The latest Swans album ‘Leaving Meaning’ was released last week on Young God Records. It’s the band’s fifteenth studio album and the follow up to 2016’s epic ‘The Glowing Man.’ Below, Michael Gira essays the varied talents employed in the making of his latest opus. This originally appeared on the Swans website:

Leaving Meaning is the first Swans album to be released since I dissolved the lineup of musicians that constituted Swans from 2010 – 2017. Swans is now comprised of a revolving cast of musicians, selected for both their musical and personal character, chosen according to what I intuit best suits the atmosphere in which I’d like to see the songs I’ve written presented. In collaboration with me, the musicians, through their personality, skill and taste, contribute greatly to the arrangement of the material. They’re all people whose work I admire and whose company I personally enjoy.”

Here below are the primary contributors to Leaving Meaning:

Michael Gira – Vocals, words, acoustic/electric guitar, production. I started Swans in NYC in 1982 and have been the primary songwriter, singer and producer throughout the years. In the early years I played bass, but later switched to guitar. During the years of Swans hiatus (1999 – 2010), I released several albums by and toured with a group called Angels of Light.

Kristof Hahn – Lap steel, various guitars throughout, backing vocals, generous and insightful advice on mixes and arrangements. Kristof first became involved with Swans in 1989, was a principal contributor to Angels of Light, and a core Swans member 2010 – 2017. Kristof’s other musical ventures have included the rock ‘n’ roll noir band Les Hommes Sauvages and Kool Kings (with Alex Chilton). He’s currently working on an instrumental record for Lawrence English’s label, Room 40. He holds a master’s degree in Political Science, and when Swans doesn’t pay the bills, he translates books for a living. Kristof’s presence, on and off tape, is pivotal to this record. Kristof lives in Berlin, Germany.

Larry Mullins - Drums, vibes, orchestral percussion, Mellotron, various keyboards, backing vocals. Larry (AKA Toby Dammit) is a trained symphonic percussionist and all-around consummate musician. He played through the 90s with Iggy Pop and later with The Stooges. He played with Swans in the late 90s and was a main contributor to Angels of Light. He is rumored to have been involved with The Residents.
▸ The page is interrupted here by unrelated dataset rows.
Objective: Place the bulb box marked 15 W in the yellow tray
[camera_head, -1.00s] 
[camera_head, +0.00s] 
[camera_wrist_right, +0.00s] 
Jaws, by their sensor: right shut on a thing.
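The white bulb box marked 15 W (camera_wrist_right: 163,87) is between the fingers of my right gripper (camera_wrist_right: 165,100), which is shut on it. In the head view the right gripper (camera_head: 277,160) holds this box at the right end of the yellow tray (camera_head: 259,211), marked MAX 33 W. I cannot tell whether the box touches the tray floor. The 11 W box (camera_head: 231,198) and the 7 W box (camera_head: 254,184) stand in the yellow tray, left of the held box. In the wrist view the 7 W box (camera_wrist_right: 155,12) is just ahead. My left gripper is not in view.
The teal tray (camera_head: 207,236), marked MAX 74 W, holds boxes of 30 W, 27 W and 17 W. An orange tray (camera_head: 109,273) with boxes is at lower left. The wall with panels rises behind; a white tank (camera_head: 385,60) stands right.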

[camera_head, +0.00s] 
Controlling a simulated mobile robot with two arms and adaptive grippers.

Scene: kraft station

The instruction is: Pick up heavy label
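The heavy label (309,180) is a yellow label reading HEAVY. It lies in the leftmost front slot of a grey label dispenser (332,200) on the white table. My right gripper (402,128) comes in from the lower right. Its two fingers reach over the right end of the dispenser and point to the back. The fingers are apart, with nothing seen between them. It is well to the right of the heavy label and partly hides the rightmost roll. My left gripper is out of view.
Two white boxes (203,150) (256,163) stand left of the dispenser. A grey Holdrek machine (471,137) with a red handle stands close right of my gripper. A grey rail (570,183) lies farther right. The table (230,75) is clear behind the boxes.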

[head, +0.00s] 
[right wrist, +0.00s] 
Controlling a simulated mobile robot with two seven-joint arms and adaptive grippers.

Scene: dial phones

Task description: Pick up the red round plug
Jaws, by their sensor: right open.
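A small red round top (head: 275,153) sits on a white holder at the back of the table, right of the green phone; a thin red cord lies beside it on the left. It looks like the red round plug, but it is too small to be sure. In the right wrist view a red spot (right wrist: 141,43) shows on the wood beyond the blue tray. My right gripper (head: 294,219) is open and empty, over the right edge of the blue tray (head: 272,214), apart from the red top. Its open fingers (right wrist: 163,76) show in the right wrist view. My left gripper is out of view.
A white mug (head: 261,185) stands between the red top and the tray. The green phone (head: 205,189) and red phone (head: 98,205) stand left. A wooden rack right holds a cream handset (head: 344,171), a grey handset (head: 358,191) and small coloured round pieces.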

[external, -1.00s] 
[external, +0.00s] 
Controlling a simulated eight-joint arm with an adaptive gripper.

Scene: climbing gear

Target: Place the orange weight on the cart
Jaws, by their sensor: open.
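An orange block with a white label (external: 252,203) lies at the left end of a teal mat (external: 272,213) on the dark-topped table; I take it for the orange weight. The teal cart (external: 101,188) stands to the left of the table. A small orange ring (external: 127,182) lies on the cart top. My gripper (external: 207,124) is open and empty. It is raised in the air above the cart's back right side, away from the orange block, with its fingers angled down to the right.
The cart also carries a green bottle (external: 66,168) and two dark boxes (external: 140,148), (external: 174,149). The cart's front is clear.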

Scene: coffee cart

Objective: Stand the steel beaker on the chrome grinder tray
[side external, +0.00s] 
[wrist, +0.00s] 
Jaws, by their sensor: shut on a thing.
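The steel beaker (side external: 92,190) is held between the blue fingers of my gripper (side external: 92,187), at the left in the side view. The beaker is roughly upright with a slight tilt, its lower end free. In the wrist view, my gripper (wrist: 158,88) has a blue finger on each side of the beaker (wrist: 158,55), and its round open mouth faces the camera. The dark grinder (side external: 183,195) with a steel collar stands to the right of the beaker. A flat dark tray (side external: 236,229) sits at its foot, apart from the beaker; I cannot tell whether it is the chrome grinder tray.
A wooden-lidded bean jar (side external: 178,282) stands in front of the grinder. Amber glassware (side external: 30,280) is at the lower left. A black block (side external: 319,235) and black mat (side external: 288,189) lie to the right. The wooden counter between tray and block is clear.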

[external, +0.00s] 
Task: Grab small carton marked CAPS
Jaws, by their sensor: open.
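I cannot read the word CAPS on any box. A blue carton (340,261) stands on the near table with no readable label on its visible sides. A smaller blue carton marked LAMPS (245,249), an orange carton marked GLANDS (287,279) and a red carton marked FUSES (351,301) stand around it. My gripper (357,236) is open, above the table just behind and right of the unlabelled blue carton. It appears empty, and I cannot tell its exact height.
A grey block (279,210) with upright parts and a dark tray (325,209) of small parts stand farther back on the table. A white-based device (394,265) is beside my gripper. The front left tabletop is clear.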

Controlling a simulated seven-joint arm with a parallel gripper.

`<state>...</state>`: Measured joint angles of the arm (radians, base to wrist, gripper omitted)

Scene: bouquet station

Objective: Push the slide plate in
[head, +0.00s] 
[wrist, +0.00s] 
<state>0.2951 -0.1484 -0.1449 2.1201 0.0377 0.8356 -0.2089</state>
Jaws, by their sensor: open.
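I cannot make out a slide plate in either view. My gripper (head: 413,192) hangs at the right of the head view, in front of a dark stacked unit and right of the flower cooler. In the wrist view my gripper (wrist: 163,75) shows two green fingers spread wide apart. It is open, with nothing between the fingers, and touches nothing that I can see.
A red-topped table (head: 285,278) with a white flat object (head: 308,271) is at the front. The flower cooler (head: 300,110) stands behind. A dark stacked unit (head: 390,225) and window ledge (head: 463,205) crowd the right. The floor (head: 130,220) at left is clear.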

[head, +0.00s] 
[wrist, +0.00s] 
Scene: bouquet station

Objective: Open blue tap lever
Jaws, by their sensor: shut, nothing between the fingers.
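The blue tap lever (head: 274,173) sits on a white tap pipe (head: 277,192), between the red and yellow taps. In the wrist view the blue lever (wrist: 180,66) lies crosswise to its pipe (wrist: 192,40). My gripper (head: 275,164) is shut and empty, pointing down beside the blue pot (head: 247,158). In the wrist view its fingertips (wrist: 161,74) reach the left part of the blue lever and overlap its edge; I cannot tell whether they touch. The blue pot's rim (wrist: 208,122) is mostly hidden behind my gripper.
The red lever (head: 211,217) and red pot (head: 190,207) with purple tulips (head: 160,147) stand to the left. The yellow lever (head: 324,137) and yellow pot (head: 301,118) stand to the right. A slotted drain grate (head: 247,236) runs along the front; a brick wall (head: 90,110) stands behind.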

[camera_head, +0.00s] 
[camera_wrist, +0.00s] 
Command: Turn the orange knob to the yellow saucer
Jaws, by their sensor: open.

His varied and numerous credits also include a stint with Silver Apples as well as recently, Shakespears Sister. His current main job is playing keyboards with Nick Cave and the Bad Seeds. I decided immediately to ask Larry to contribute to Leaving Meaning after watching the German TV series Babylon Berlin, and suddenly, unbeknownst to me, there was Larry as the main focus of various cabaret scenes, drumming behind a huge kick drum in his inimitable style. After laughing in shock for perhaps half an hour, I decided to contact him. We hadn’t been in close touch for a long time and I’m elated I reached out. Larry lives in Berlin, Germany.

Yoyo Röhm - Electric bass, double bass, various keyboards, piano, backing vocals. Yoyo came to my attention through his work with Kristof and Larry in Berlin. In addition to his excellent bass playing, Yoyo’s ears were invaluable in helping to sort out many of the arrangements. Yoyo plays with numerous left field musicians around Berlin and also works with Mick Harvey on his Serge Gainsbourg recordings and tours. Yoyo, Larry, Kristof and I rehearsed in Berlin for 3 weeks prior to recording. Yoyo is a true Berliner – gruff and determined on the outside, a marshmallow inside. He was a great musical resource for this record.

The Necks – (Chris Abrahams - piano, organ; Tony Buck - drums, percussion; Lloyd Swanton - double bass). I have been an avid Necks fan since I first saw them perform at a Big Ears Festival in 2010. They subsequently played with Swans at a few shows in Australia. Their live performances and recordings are just about any superlative you can think of – mesmerizing, transcendent, sublime.

Their music is entirely improvisational – it’s my understanding that they have no idea what they’re going to play before they start. And yet, mostly using rudimentary jazz trio instrumentation, they manage to fashion burgeoning and ever-evolving, immersive clouds of sound that utterly envelop the listener as the music unfolds. I’m beyond honored and humbled that they agreed to perform the basic tracks for 2 of my songs (“The Nub” and “Leaving Meaning”). Their performances were then delicately, and (I hope!) tastefully further orchestrated upon in Berlin. Tony lives in Berlin, and also played drums on the song “Some New Things.”

Anna and Maria von Hausswolff – Choral backing vocals. Anna is blessed with a soaring voice, lyrical acuity and increasing facility with the church organ. I was impressed recently to learn that she often travels around Europe and visits churches unannounced, where she talks her way into being allowed to use the resident organ – some of them rather massive, I imagine – and plays and explores for hours. Her searing records and live shows reflect the courage of her imagination and have garnered her increasing, much deserved recognition. Maria is an accomplished Swedish cinematographer and director of photography.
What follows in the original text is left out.